The request: Transcribe all of the material exactly. Any picture in it should be left out.

-.-.-

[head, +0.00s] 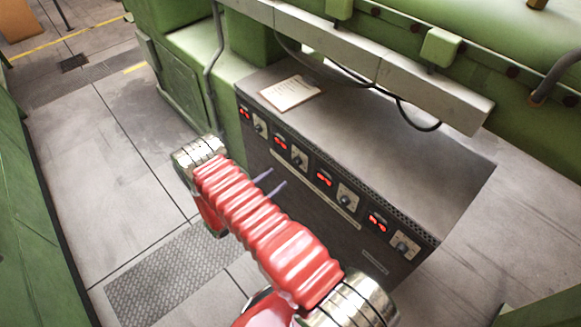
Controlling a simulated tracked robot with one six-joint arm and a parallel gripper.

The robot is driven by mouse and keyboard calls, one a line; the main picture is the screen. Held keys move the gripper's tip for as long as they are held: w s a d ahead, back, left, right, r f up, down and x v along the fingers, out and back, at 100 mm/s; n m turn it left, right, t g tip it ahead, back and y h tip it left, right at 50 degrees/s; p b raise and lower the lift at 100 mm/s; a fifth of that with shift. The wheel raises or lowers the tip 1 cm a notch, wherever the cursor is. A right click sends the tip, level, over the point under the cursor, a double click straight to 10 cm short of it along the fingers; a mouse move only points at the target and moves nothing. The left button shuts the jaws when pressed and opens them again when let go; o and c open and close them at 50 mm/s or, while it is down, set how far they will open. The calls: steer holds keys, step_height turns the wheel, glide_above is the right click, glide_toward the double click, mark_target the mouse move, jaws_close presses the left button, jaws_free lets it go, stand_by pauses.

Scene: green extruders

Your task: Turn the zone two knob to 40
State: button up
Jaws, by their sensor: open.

-.-.-

Exercise response:
[head, +0.00s] 
Controlling a simulated tracked robot with one six-joint arm and a parallel gripper.

The robot is driven by mouse and keyboard calls, one a line; the main picture is the screen. Held keys move the gripper's tip for as long as they are held: w s a d ahead, back, left, right, r f up, down and x v along the fingers, out and back, at 100 mm/s; n m turn it left, right, t g tip it ahead, back and y h tip it left, right at 50 degrees/s; p b raise and lower the lift at 100 mm/s; a fifth of that with shift. The wheel raises or lowers the tip 1 cm a notch, wherever the cursor is. A right click sends the tip, level, over the point under the cursor, a double click straight to 10 cm short of it along the fingers; a mouse move only points at the target and moves nothing. The left button shuts the jaws when pressed and opens them again when let go; o and c open and close them at 50 mm/s or, while it is down, set how far they will open. The calls: steer holds keys, step_height turns the wheel, glide_above is the right click, glide_toward the double click, mark_target the mouse move, jaws_close presses the left button, jaws_free lets it go, stand_by pauses.

Scene: green extruders

Your task: Turn the zone two knob to 40
State: button up
Jaws, by their sensor: open.

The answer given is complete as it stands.